Est-ce que ces phénomènes imposent un changement d’organisation pour le parquet de Nîmes ?

Bien entendu, cela va nous imposer de repenser les façons de travailler pour lutter sur le spectre haut de la délinquance. Sachant que dans le même temps la Juridiction interrégionale spécialisée de Marseille (JIRS) se saisit d’une partie des faits mais pas de tous. Donc nous avons quand même des avancées communes sur certains dossiers qui nous imposent d’être en synergie plus que que nous ne l’avons jamais été. La JIRS va même venir travailler avec nous sur le territoire nîmois.

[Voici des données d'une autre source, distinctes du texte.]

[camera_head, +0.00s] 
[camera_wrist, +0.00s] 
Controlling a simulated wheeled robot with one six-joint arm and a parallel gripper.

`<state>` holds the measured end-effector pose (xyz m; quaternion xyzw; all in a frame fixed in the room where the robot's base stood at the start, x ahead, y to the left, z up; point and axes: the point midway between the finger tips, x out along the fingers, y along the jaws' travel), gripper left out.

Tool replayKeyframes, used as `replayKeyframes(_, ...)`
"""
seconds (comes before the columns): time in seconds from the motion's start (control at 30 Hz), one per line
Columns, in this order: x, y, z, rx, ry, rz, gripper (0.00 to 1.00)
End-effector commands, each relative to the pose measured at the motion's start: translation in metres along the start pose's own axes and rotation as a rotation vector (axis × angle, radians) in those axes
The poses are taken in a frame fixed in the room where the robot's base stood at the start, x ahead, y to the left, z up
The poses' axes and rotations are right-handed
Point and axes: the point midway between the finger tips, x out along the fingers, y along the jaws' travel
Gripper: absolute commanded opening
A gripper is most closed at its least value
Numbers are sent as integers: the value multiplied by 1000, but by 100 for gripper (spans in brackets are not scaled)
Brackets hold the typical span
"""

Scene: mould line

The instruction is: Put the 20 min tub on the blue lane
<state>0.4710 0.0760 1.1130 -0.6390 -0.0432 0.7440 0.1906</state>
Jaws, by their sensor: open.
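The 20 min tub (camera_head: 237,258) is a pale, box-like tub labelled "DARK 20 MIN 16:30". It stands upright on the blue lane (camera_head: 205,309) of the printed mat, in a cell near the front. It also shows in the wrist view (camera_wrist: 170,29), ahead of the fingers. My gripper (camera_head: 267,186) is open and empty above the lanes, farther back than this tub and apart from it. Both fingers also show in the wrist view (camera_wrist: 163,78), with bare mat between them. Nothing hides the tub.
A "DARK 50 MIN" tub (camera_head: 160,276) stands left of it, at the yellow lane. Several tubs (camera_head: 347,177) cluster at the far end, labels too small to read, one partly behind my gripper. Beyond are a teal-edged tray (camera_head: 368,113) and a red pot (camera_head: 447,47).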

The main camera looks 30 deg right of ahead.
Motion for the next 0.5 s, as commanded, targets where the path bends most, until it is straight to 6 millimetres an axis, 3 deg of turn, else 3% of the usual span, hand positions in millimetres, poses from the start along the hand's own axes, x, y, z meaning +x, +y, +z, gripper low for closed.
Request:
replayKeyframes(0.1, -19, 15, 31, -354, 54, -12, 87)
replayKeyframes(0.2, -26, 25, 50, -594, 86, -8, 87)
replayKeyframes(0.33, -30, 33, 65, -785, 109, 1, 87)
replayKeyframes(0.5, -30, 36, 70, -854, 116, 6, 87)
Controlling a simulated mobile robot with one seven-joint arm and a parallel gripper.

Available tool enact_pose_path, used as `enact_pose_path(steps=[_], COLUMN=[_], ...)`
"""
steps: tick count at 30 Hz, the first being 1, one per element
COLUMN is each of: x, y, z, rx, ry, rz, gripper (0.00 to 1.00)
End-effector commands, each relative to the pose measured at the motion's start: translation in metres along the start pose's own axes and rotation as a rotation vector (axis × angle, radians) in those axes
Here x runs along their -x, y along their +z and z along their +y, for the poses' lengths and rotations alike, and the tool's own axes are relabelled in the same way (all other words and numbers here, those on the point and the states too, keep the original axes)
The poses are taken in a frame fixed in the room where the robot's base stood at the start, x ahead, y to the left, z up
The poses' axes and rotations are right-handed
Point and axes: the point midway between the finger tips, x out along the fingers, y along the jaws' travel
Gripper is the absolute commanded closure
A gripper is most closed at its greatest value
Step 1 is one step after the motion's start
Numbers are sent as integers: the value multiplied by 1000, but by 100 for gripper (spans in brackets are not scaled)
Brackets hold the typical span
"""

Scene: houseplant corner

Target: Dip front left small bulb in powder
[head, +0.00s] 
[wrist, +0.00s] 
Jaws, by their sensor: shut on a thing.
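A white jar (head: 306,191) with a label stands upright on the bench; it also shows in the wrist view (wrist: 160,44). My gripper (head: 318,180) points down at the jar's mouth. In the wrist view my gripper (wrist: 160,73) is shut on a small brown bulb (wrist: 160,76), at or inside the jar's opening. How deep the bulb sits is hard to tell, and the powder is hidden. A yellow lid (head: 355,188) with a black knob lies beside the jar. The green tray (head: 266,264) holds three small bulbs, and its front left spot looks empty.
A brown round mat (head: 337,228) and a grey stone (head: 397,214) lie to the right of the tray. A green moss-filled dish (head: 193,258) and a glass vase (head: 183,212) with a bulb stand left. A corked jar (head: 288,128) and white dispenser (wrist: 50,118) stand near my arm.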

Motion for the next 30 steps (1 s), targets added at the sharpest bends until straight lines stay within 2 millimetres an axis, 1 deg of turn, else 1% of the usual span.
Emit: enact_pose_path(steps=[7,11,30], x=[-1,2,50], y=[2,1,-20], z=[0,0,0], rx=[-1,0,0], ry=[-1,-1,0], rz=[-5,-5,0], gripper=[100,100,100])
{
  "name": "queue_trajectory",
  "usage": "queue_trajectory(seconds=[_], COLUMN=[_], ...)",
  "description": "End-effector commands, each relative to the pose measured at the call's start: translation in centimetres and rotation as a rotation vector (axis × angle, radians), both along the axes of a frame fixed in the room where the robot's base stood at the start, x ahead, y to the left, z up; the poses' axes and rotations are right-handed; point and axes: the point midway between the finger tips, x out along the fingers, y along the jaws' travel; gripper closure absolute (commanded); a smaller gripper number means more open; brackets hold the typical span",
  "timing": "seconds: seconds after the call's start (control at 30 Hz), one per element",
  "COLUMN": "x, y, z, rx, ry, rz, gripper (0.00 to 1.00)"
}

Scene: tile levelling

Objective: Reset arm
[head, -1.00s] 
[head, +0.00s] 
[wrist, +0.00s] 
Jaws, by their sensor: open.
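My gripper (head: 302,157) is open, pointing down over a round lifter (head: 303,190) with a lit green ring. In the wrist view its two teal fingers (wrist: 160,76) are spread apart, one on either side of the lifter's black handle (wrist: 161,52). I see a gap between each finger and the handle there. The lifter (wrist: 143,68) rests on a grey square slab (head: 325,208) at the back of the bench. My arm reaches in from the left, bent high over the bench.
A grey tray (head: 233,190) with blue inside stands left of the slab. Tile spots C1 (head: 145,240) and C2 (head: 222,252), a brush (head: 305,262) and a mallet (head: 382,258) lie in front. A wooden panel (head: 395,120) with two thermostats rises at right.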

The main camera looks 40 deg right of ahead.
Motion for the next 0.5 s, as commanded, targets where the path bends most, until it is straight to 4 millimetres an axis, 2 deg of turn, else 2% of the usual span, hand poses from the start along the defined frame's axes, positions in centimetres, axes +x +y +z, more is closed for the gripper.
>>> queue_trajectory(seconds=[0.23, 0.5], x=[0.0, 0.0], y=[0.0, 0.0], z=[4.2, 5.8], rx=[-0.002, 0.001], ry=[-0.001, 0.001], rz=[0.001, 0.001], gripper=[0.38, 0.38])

Vous évoquez l’affaire Fayed qui a cristallisé les regards sur Nîmes. Mais on s'aperçoit que même après ce meurtre et le dispositif important des forces de l’ordre, le trafic de stupéfiants se poursuit dans le quartier de Pissevin de façon importante…

Il faut quand même rester réaliste. Ce trafic ne va pas s’arrêter. L’objectif de ces faits est de prendre possession pour récupérer, poursuivre et augmenter le trafic. Ce n’est pas en un jour parce qu’on met un escadron de gendarmerie que cela se règle.

La procureure de la République de Nîmes lors de notre interview dans son bureau • Photo Abdel Samari

Mais il y a une présence importante des forces de l'ordre quand même…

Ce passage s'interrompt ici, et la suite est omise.